→ To do: Return all lines below containing the word "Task".

^^^^

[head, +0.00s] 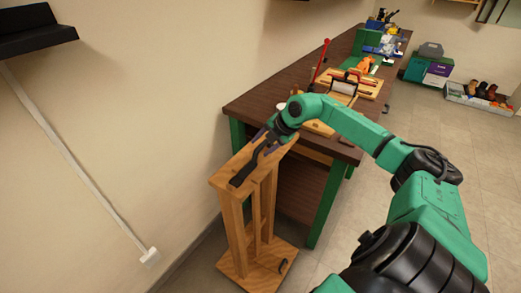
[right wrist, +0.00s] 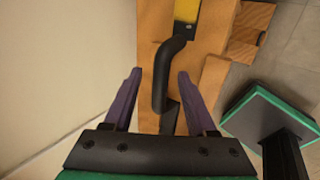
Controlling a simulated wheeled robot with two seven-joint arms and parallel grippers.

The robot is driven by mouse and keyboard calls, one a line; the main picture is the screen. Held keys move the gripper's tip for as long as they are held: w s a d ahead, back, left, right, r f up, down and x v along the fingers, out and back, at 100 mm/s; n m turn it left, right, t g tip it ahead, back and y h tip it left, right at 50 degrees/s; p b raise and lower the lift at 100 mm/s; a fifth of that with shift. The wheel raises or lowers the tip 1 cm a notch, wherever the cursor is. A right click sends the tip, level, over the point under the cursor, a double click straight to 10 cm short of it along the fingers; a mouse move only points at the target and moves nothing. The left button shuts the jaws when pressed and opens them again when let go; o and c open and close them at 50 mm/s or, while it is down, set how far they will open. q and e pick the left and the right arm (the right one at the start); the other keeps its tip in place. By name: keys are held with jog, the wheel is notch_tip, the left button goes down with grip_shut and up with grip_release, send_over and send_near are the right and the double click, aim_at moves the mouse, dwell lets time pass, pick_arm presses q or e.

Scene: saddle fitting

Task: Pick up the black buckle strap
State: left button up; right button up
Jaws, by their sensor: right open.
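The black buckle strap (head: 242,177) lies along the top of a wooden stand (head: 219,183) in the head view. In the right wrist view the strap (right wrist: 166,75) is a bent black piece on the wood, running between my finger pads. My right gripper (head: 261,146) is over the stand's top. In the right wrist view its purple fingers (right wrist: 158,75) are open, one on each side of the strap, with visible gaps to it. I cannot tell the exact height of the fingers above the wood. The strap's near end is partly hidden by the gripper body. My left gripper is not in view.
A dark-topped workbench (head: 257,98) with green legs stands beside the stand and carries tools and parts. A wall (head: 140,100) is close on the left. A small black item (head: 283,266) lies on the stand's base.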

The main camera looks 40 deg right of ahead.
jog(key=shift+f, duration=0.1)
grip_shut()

^^^^

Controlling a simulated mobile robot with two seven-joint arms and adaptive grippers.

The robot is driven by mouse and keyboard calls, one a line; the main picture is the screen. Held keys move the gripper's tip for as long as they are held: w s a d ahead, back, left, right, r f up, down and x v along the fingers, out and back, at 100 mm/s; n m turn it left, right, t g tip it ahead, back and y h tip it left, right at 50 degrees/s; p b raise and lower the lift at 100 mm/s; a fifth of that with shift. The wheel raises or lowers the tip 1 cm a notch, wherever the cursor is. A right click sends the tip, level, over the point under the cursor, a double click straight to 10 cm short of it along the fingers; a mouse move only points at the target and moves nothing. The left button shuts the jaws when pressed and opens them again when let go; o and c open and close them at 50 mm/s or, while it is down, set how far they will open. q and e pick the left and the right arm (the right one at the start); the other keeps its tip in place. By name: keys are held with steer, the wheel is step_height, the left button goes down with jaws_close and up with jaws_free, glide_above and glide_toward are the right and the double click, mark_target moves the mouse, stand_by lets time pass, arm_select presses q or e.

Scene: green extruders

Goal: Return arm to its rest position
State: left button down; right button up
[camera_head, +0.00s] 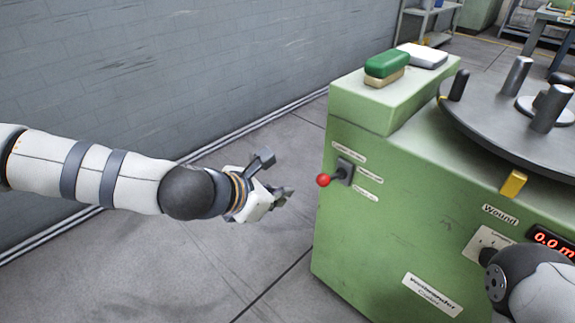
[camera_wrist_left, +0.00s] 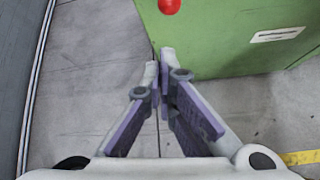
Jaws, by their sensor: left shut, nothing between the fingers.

^^^^

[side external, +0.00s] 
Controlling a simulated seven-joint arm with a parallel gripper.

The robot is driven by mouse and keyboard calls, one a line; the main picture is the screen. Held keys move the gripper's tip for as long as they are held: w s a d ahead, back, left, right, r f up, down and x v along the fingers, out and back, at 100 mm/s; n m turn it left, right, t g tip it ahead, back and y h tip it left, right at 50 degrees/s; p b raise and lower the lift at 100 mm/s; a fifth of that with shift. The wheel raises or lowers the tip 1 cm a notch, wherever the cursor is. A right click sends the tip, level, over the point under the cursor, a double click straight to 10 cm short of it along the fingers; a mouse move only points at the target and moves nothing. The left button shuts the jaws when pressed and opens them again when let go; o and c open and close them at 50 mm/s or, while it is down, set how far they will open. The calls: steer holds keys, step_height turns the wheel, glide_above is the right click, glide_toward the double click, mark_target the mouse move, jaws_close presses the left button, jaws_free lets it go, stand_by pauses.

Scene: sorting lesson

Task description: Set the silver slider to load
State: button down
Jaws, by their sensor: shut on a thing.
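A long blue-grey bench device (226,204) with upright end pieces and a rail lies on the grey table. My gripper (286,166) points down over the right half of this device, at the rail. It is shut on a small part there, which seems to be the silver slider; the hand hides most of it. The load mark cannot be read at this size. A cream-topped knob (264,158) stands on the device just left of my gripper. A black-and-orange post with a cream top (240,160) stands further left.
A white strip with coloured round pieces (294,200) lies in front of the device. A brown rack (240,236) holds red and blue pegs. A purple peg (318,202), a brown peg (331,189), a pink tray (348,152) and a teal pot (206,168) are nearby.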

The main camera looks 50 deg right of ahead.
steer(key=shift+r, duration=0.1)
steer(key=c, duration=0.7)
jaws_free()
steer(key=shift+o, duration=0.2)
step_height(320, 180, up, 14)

^^^^

→ Solution below:
Task: Pick up the black buckle strap
Task description: Set the silver slider to load

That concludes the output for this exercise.